E' difficile, ma devo dirla tutta

Cosa vuole sentirsi dire e a cosa vuole credere la gente?

Ho sempre creduto che la verità fosse la forma migliore per esprimersi: beh, niente di più sbagliato. Mi accorgo invece che la gente ha bisogno di illusioni, vuole essere presa in giro.
E' da tempo che scrivo editoriali sul Bari, coloriti, usando prosa, accomunandoli con la gastronomia, con la storia, con la musica, con la letteratura, insomma, tentando umilmente di regalare un prodotto alternativo a tanta cronaca e tante idee personali, serie e professionali, che snaturano un po' quello che dovrebbe essere sempre un "gioco".

Perdonerete questa mia visione del gioco un po' pasoliniana ma, pur essendo un gran tifoso del Bari e della qual cosa non devo dimostrare nulla a nessuno per i miei passati, la deontologia ha dovuto scindere questa doppia figura e, nonostante qualche difficoltà, grazie anche agli insegnamenti dei miei primi mèntori giornalistici (Pino Ricco e Nicola Lavacca) credo di esserci riuscito sia pur col tempo.

Ho tentato, con questa metrica, di riportarlo sui binari del gioco: infondo ci sono 22/28 giocatori in mutande che si calciano la vita dietro uno stupido pallone, mica ci sono i lavorati fiat, nè tanto meno i cassintegrati di varie aziende fallende e nemmeno gli sfrattati e gli zingari che nel 2011 nella capitale di'Italia si vedono bruciare i loro figli nelle baracche come nei periodi del medioevo.
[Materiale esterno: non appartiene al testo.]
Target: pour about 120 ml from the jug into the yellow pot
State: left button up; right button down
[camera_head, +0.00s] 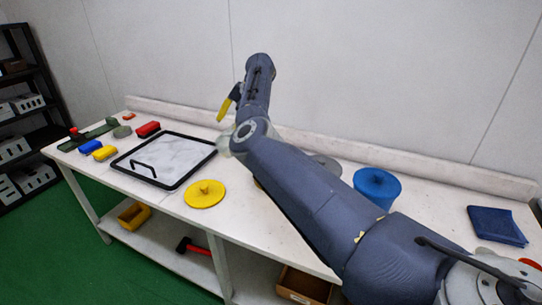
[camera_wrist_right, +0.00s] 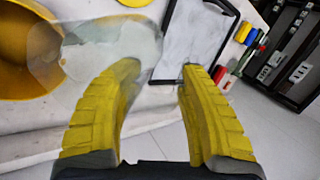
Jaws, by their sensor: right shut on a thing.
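My right gripper (camera_wrist_right: 155,85) is shut on the jug (camera_wrist_right: 105,48), which is clear and see-through. The jug lies at the upper left of the wrist view, tilted, beside the left yellow finger. In the head view the gripper (camera_head: 226,106) is high over the back of the bench, and part of the jug (camera_head: 238,140) shows beside my arm. The yellow pot (camera_wrist_right: 25,55) is at the left edge of the wrist view, partly cut off; the jug overlaps its edge there. In the head view my arm mostly hides the pot. Any liquid is not clear. My left gripper is not in view.
A yellow lid (camera_head: 205,195) lies on the bench beside a black-framed tray (camera_head: 172,178). A blue pot (camera_head: 377,188), a grey disc (camera_head: 326,165) and a blue cloth (camera_head: 495,225) are at the right. Red, blue and yellow blocks sit at the far left.

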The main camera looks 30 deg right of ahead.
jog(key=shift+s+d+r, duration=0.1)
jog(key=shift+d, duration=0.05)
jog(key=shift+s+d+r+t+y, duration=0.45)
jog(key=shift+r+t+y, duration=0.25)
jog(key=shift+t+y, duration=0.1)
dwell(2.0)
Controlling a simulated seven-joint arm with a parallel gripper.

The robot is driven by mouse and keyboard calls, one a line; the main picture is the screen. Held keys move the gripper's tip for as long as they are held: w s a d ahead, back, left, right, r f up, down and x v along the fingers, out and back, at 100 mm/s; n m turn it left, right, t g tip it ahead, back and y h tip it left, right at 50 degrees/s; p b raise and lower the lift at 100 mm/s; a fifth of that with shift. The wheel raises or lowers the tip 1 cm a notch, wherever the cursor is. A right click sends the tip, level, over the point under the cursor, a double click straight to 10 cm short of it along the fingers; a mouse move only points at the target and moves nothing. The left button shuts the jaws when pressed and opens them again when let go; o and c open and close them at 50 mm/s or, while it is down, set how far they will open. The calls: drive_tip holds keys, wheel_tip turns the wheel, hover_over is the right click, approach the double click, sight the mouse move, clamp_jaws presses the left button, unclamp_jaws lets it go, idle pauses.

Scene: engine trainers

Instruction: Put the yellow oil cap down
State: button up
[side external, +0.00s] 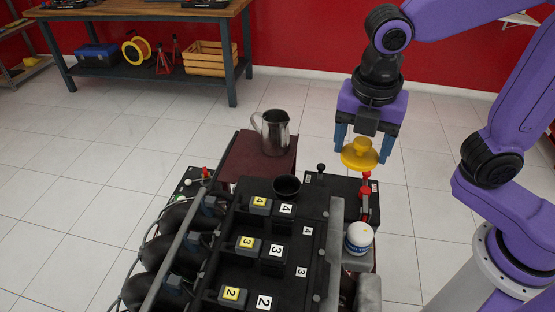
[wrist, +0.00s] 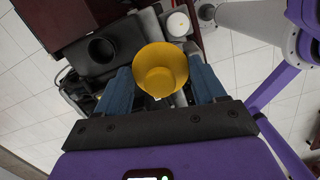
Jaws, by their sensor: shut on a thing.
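The yellow oil cap (side external: 360,155) is a round disc with a raised knob. My gripper (side external: 362,142) is shut on it and holds it up in the air, above the back right part of the engine. In the wrist view the cap (wrist: 160,68) sits between the blue fingers of my gripper (wrist: 160,88). The black oil filler neck (side external: 287,187) stands open on top of the engine (side external: 265,222), to the left of and below the cap. The round dark opening (wrist: 101,50) also shows left of the cap in the wrist view.
A metal jug (side external: 272,132) stands on a dark red surface (side external: 240,160) behind the filler neck. A white oil filter (side external: 358,238) is on the engine's right side. Red-capped battery terminals (side external: 366,192) lie below the cap. A workbench (side external: 150,12) stands at the back.

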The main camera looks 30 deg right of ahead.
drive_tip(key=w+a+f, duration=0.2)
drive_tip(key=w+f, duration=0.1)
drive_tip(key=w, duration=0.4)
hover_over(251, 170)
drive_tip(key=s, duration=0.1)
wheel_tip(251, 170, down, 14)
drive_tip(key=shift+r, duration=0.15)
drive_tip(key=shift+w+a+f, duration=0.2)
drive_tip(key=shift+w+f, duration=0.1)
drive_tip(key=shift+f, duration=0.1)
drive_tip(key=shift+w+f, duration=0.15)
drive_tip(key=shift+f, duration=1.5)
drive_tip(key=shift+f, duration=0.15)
No. Ci sono ragazzi, più o meno sfacciati e viziati e che non dovrebbero dare l'esempio di moralità verso nessuno (tranne una/due eccezioni come Filippini del Brescia che, pur di giocare, ha accettato il minimo sindacale, vale a dire 1.800 euro al mese), che giocano a pallone come ci ho giocato io 30 anni fa nello scomparso campo del cimitero o al Mauruccio o al campo della Pirelli, al CEP.
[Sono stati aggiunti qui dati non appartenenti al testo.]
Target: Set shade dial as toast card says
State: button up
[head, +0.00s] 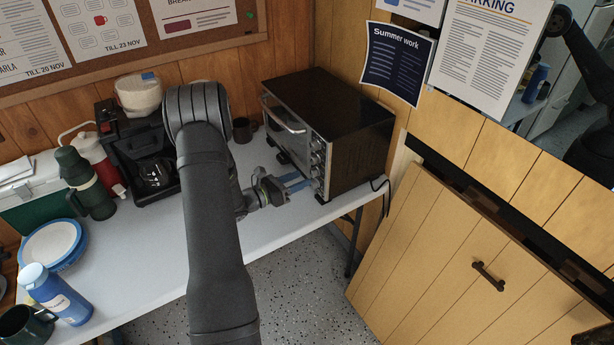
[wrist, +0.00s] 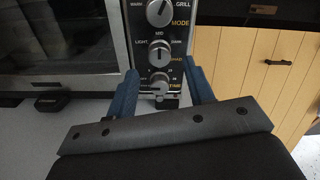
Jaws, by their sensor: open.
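The toaster oven (head: 345,125) stands at the right end of the table, its knobs on the front panel. In the wrist view the shade dial (wrist: 160,54) is the middle knob, marked LIGHT, MID and DARK; its pointer looks roughly upright, towards MID. My gripper (wrist: 159,68) is open, its blue fingers on either side of the lower panel near the shade and time dials. I cannot tell whether they touch anything. The head view shows my gripper (head: 297,184) at the panel's lower end. No card there is readable as the toast card; a sheet headed "BREA…" (head: 195,15) is cut off.
The mode dial (wrist: 159,13) is above the shade dial and the time dial (wrist: 160,82) below. A coffee maker (head: 145,150), green flask (head: 85,180), blue bottle (head: 55,293) and plates (head: 50,243) stand left. The table front (head: 130,270) is partly clear.

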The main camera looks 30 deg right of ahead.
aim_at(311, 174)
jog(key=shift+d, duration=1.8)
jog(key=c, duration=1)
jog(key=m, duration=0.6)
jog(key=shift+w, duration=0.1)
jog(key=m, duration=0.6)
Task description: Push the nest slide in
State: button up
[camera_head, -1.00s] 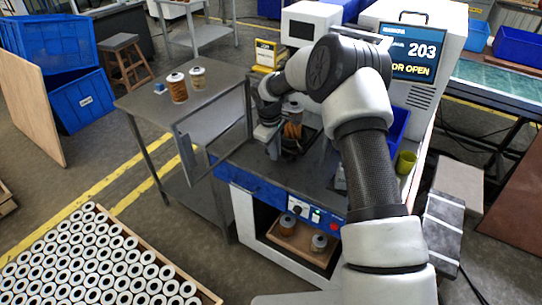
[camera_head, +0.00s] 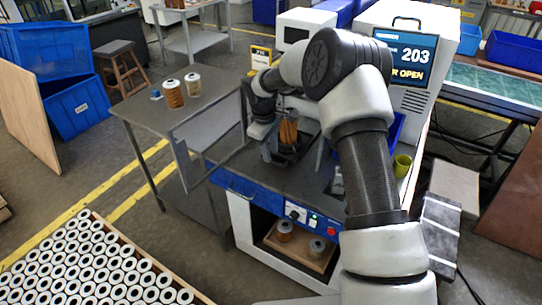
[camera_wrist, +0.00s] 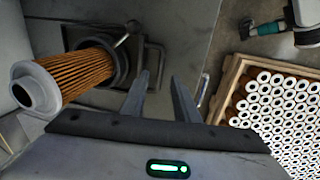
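An orange pleated filter cartridge (camera_wrist: 75,75) with a grey end cap stands in the dark nest (camera_wrist: 118,62) in the wrist view. A metal bar with a round knob (camera_wrist: 132,27) lies at the nest's edge. My gripper (camera_wrist: 163,82) is open, its two fingers apart with nothing between them. It is beside the nest, to the right of the cartridge in that view. I cannot tell whether a finger touches the nest or the bar.
A side table (camera_head: 205,90) at left holds two cartridges. A crate of white-ended cartridges (camera_head: 95,265) stands at lower left. A yellow-green cup (camera_head: 402,166) is right of the bay.

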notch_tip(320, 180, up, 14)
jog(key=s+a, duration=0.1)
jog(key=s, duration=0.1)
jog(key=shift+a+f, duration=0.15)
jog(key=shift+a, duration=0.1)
Ho manifestato il mio pensiero libero da ogni forma di “controllo” sancito solo dalla giusta osservazione degli eventi da dove non ci sarebbe voluta una sfera di cristallo per capire come sarebbe finita, nè una laurea particolare, eppure quanto da me scritto e pubblicato con ampio anticipo e a volte anche urlato (nei forum), non ha trovato il meritato riscontro, anzi il mio pensiero il più delle volte è stato travisato e ho dovuto affrontare accuse, diffamazioni e critiche duramente negative oltre che offese e invidie (ma questo è storia, la si conosce bene pertanto lascio perdere).


Sono consapevole che anticipare i tempi, esprimendo un giudizio, a volte può oltre che a dar fastidio al mio ambiente giornalistico, incutere paura nel prossimo (è come dare un consiglio ad un amico per tenerlo lontano dai guai per evitare di dirgli la classica frase “te l'avevo detto”) ma fare come gli struzzi e nascondere la testa nella sabbia non migliora di certo la situazione, la realtà è quella e non cambia, ed io ho sempre avuto la testa alta, senza timore alcuno, anche a costo di essere smentito.

Oggi, come spesso capita - a distanza di mesi - quanto da me pubblicato, detto e anticipato, è diventato guarda caso “attualità” con l'unica differenza che è stata manifestata e divulgata da altri, tifosi, amici, parenti e colleghi, assumendo un aspetto completamente differente, nel senso realistico, trasformandosi nella classica “manna dal cielo” da cui tutti possono attingere per nutrire la mente permettendogli di dare consigli quando ormai è troppo tardi.

Insomma, è come se nella mia tavola abbia serivto un dolce alla crema ai miei commensali e questi nel abbiano preso tutte le fette, lasciandomi ingratamente e invidiosamente solo le briciole.

E allora, vorrete perdonarmi, ma ancora più forte sento il dovere di gridare al mondo intero, con onestà intellettuale ma anche con un gran senso di imbarazzo e di disagio che "ancora una volta, non solo ci avevo visto bene, ma ho avuto ragione".